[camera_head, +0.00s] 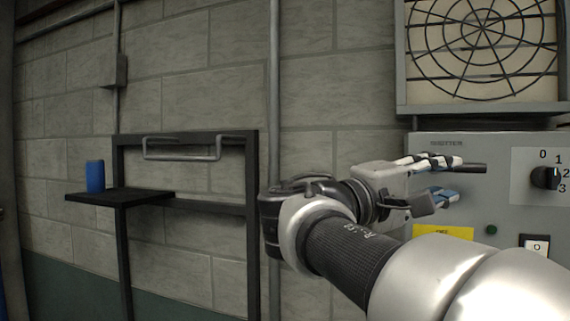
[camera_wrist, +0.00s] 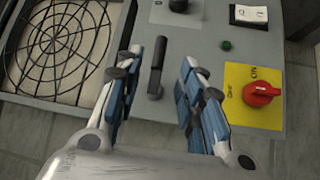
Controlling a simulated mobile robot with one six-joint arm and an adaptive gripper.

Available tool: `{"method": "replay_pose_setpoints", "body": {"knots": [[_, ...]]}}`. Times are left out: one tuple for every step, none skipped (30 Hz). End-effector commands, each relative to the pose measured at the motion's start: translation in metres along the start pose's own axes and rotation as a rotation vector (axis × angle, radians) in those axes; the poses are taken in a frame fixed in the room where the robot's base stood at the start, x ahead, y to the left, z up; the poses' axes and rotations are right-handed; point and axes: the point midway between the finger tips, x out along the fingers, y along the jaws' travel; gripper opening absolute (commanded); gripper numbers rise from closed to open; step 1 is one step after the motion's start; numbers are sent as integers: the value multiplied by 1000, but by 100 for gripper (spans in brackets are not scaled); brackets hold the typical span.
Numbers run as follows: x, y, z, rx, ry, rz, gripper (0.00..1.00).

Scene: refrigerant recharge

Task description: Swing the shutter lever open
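The shutter lever (camera_wrist: 157,66) is a dark bar on the front of the grey control panel. In the wrist view it lies between my gripper's two blue-padded fingers, with a gap on each side. In the head view, the lever's dark end (camera_head: 474,168) sticks out sideways to the right past the fingers, below the "SHUTTER" label. My gripper (camera_head: 443,178) is open at the panel; it also shows in the wrist view (camera_wrist: 158,75). Contact between fingers and lever cannot be made out. My arm hides part of the panel in the head view.
The panel also carries a numbered black dial (camera_head: 545,177), a white rocker switch (camera_head: 535,246), a green button (camera_head: 491,230) and a red knob (camera_wrist: 261,93) on yellow. A round fan grille (camera_head: 483,45) sits above. A blue can (camera_head: 95,176) stands on a dark shelf (camera_head: 120,197) at left.

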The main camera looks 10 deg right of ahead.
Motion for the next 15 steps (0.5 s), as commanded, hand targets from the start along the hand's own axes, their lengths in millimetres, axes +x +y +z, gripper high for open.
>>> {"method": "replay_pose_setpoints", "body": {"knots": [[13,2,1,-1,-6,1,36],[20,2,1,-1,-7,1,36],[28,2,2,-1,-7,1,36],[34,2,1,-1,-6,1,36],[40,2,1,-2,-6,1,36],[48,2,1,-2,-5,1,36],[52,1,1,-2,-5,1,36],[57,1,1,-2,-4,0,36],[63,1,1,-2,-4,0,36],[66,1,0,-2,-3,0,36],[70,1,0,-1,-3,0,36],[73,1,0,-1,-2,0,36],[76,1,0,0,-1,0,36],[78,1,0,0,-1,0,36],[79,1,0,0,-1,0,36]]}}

################

• [Challenge] Quote the data above in full, leaving out the pictures it holds.

• [Correct response]
[camera_head, +0.00s] 
[camera_wrist, +0.00s] 
Controlling a simulated mobile robot with one six-joint arm and an adaptive gripper.

Available tool: `{"method": "replay_pose_setpoints", "body": {"knots": [[_, ...]]}}`. Times are left out: one tuple for every step, none skipped (30 Hz). End-effector commands, each relative to the pose measured at the motion's start: translation in metres along the start pose's own axes and rotation as a rotation vector (axis × angle, radians) in those axes; the poses are taken in a frame fixed in the room where the robot's base stood at the start, x ahead, y to the left, z up; the poses' axes and rotations are right-handed; point and axes: the point midway between the finger tips, x out along the fingers, y along the jaws' travel; gripper opening absolute (commanded); gripper numbers rise from closed to open; step 1 is one step after the motion's start; numbers are sent as integers: the value multiplied by 1000, but by 100 for gripper (spans in brackets are not scaled); brackets hold the typical span.
Numbers run as follows: x, y, z, rx, ry, rz, gripper (0.00..1.00).

Scene: refrigerant recharge

Task description: Swing the shutter lever open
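The shutter lever (camera_wrist: 157,66) is a dark bar on the front of the grey control panel. In the wrist view it lies between my gripper's two blue-padded fingers, with a gap on each side. In the head view, the lever's dark end (camera_head: 474,168) sticks out sideways to the right past the fingers, below the "SHUTTER" label. My gripper (camera_head: 443,178) is open at the panel; it also shows in the wrist view (camera_wrist: 158,75). Contact between fingers and lever cannot be made out. My arm hides part of the panel in the head view.
The panel also carries a numbered black dial (camera_head: 545,177), a white rocker switch (camera_head: 535,246), a green button (camera_head: 491,230) and a red knob (camera_wrist: 261,93) on yellow. A round fan grille (camera_head: 483,45) sits above. A blue can (camera_head: 95,176) stands on a dark shelf (camera_head: 120,197) at left.

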The main camera looks 10 deg right of ahead.
Motion for the next 15 steps (0.5 s), as commanded, hand targets from the start along the hand's own axes, their lengths in millimetres, axes +x +y +z, gripper high for open.
>>> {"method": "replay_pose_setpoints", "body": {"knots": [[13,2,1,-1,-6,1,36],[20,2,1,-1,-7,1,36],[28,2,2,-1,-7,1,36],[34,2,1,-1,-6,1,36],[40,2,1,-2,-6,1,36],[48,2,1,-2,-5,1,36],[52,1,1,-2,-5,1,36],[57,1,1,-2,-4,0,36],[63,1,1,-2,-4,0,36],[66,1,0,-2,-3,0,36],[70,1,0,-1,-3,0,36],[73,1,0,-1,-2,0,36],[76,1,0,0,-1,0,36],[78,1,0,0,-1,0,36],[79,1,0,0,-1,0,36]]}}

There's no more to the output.